begin
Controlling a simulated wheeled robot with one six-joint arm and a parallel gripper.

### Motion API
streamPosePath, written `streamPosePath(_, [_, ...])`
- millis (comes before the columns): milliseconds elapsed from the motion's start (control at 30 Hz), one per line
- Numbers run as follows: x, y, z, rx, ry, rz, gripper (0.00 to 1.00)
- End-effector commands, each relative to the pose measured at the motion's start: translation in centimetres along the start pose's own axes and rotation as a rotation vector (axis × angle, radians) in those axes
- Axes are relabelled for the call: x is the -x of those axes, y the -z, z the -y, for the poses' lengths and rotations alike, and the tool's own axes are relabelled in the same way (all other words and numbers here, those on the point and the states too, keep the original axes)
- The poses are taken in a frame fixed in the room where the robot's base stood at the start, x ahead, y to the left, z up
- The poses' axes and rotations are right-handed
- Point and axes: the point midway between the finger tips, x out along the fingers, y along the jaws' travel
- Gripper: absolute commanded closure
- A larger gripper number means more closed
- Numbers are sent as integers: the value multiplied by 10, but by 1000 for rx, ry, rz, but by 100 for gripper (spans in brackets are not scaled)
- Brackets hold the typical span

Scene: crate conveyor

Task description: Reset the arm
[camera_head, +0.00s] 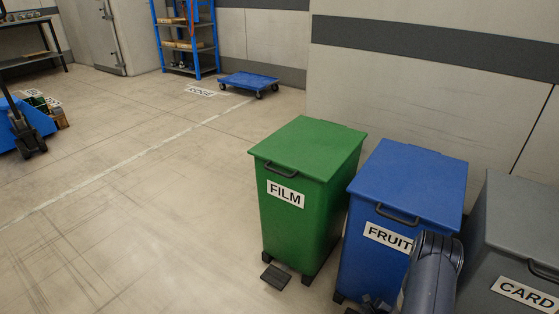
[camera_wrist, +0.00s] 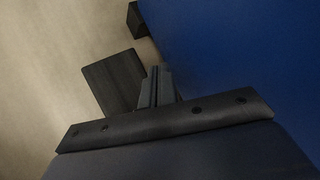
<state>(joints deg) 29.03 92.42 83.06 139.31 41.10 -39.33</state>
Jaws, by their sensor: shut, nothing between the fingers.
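My arm shows at the lower right of the head view, in front of the blue bin (camera_head: 410,180) labelled FRUIT. The gripper's fingers are not clear in the head view. In the wrist view my gripper (camera_wrist: 158,72) is shut and empty, its fingers close together. Just beyond the fingers is a dark flat pedal (camera_wrist: 110,82) near the floor. The blue side of a bin (camera_wrist: 240,60) fills the right of the wrist view, close to the fingers. I cannot tell whether they touch.
A green FILM bin (camera_head: 305,160) stands left of the blue bin, and a grey CARD bin (camera_head: 515,230) stands right. All lids are down. A blue dolly (camera_head: 248,82) and blue shelves (camera_head: 187,40) are at the back.

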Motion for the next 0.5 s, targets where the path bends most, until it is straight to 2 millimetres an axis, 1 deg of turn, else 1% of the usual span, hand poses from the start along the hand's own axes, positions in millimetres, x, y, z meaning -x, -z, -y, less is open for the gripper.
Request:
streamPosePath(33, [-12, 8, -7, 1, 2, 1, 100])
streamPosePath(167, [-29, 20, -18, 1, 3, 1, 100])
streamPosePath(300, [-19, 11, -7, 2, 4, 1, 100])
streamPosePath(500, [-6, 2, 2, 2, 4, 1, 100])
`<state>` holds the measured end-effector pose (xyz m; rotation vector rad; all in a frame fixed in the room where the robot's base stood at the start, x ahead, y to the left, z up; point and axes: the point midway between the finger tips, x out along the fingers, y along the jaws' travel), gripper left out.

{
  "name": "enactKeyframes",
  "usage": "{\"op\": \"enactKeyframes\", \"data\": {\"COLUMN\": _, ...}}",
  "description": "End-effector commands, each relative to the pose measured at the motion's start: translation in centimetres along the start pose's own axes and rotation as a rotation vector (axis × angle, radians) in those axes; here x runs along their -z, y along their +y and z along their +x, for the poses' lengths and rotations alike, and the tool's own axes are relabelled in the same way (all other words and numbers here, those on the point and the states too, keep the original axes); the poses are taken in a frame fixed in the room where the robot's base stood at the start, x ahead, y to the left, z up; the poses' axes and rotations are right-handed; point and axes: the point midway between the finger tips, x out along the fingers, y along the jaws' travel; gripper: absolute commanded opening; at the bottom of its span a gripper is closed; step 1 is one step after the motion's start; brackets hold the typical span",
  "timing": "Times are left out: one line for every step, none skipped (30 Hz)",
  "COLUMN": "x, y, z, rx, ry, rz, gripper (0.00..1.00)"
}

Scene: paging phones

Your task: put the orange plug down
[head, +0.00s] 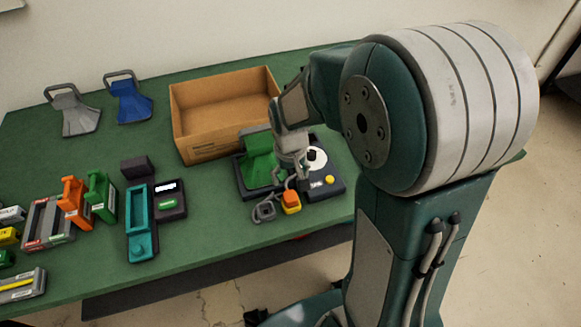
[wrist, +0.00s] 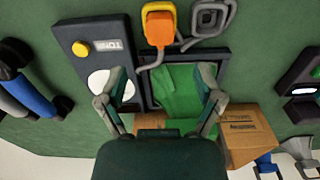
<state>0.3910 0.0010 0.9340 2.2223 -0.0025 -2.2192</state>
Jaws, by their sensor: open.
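The orange plug (head: 291,197) is against a small yellow piece (head: 292,208) at the front edge of a dark tester device (head: 325,187). In the wrist view the orange plug (wrist: 158,30) shows at the top, with the yellow piece (wrist: 158,8) around its far end and a grey cord running from it. My gripper (head: 291,181) is above the device, just behind the plug. In the wrist view my gripper (wrist: 163,82) has its fingers wide apart with nothing between them, and the plug is beyond the fingertips. Whether the plug rests on the table is unclear.
A coiled grey cord (head: 264,211) lies left of the plug. The device carries a green part (head: 261,160) and a yellow button (head: 329,180). An open cardboard box (head: 205,152) stands behind. A teal handset (head: 141,222) lies left. Table between is clear.

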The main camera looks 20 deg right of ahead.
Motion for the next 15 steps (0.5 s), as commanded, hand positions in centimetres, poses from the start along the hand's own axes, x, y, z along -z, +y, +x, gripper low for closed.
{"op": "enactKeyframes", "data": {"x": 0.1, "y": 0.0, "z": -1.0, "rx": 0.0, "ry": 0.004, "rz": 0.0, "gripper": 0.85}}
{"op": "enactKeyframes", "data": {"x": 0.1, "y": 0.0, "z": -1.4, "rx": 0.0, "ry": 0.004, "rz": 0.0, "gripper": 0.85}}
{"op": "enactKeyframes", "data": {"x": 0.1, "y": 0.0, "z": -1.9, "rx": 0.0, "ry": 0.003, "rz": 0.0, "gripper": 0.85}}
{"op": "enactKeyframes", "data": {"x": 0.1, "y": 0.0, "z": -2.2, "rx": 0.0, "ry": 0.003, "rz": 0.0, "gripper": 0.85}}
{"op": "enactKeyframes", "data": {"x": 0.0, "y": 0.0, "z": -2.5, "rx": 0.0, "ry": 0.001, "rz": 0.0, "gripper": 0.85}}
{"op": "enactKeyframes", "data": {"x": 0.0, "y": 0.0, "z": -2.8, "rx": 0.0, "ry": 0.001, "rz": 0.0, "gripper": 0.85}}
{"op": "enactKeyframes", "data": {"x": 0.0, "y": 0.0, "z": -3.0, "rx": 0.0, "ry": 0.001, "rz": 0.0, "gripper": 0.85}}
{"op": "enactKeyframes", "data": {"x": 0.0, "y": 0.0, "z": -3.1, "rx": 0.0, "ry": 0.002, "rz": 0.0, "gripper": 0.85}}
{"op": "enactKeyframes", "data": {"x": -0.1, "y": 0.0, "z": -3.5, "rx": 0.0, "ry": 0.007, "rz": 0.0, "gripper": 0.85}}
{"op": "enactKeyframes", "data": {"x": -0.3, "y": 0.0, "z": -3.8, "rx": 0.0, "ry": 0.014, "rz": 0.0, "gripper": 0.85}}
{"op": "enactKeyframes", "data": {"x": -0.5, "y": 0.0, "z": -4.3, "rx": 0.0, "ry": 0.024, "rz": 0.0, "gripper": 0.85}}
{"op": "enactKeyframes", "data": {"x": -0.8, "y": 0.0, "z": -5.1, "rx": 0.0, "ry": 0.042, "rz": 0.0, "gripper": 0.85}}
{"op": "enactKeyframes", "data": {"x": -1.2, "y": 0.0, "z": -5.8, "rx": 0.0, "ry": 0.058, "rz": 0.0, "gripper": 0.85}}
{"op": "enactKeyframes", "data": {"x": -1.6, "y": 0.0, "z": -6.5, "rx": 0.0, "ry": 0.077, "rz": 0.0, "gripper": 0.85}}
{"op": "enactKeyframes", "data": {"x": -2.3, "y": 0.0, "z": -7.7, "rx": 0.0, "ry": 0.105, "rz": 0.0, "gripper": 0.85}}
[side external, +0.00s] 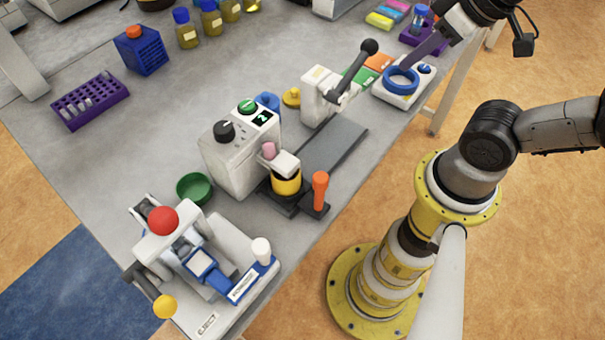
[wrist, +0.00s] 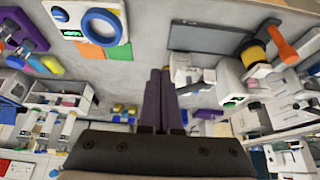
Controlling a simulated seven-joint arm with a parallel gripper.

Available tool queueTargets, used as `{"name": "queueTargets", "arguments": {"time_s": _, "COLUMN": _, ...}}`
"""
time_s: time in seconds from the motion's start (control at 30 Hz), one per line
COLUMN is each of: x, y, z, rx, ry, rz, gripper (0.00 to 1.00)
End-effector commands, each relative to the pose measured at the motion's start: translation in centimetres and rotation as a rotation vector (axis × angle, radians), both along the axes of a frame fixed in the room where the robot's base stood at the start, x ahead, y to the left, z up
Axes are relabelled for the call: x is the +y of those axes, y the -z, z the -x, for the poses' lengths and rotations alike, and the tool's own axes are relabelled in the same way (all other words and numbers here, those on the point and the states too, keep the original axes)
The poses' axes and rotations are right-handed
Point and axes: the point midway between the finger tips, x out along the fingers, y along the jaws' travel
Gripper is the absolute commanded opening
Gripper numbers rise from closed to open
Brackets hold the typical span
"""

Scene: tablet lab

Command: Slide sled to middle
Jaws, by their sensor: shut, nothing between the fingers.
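The sled (side external: 287,205) is a dark carriage with an upright orange handle (side external: 320,188) and a yellow cup (side external: 286,181). It sits at the near-left end of a flat dark rail (side external: 335,146), under the head of a white machine. The rail's far part is bare. In the wrist view the orange handle (wrist: 282,42), yellow cup (wrist: 250,54) and rail (wrist: 205,37) show at upper right. My gripper (side external: 408,63), with purple fingers, is shut and empty over the blue-ringed device, well away from the sled. Its fingers (wrist: 160,72) are together in the wrist view.
The white machine (side external: 232,157) with dials stands behind the sled. A black-handled lever press (side external: 325,95) stands beside the rail's far end. The blue-ringed white device (side external: 410,91) is at the right. A red-knobbed press (side external: 195,255) and a green bowl (side external: 195,188) are at lower left.

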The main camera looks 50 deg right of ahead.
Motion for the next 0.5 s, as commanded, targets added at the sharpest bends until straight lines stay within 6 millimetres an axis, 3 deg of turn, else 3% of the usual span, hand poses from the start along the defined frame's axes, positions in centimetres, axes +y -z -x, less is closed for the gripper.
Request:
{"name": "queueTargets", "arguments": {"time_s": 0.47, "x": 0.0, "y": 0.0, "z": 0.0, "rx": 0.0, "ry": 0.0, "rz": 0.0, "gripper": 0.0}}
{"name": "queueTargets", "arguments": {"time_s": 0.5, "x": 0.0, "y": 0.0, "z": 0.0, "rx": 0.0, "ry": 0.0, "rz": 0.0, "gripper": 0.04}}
end
Given instruction
Go through the entries above and copy every line containing "commands".

Task answer
- End-effector commands, each relative to the pose measured at the motion's start: translation in centimetres along the start pose's own axes and rotation as a rotation vector (axis × angle, radians) in those axes
  "description": "End-effector commands, each relative to the pose measured at the motion's start: translation in centimetres along the start pose's own axes and rotation as a rotation vector (axis × angle, radians) in those axes; here x runs along their -z, y along their +y and z along their +x, for the poses' lengths and rotations alike, and the tool's own axes are relabelled in the same way (all other words and numbers here, those on the point and the states too, keep the original axes); the poses are taken in a frame fixed in the room where the robot's base stood at the start, x ahead, y to the left, z up; the poses' axes and rotations are right-handed; point and axes: the point midway between the finger tips, x out along the fingers, y along the jaws' travel; gripper: absolute commanded opening; at the bottom of its span a gripper is closed; step 1 is one step after the motion's start; brackets hold the typical span",
End-effector commands, each relative to the pose measured at the motion's start: translation in centimetres and rotation as a rotation vector (axis × angle, radians), both along the axes of a frame fixed in the room where the robot's base stood at the start, x ahead, y to the left, z up

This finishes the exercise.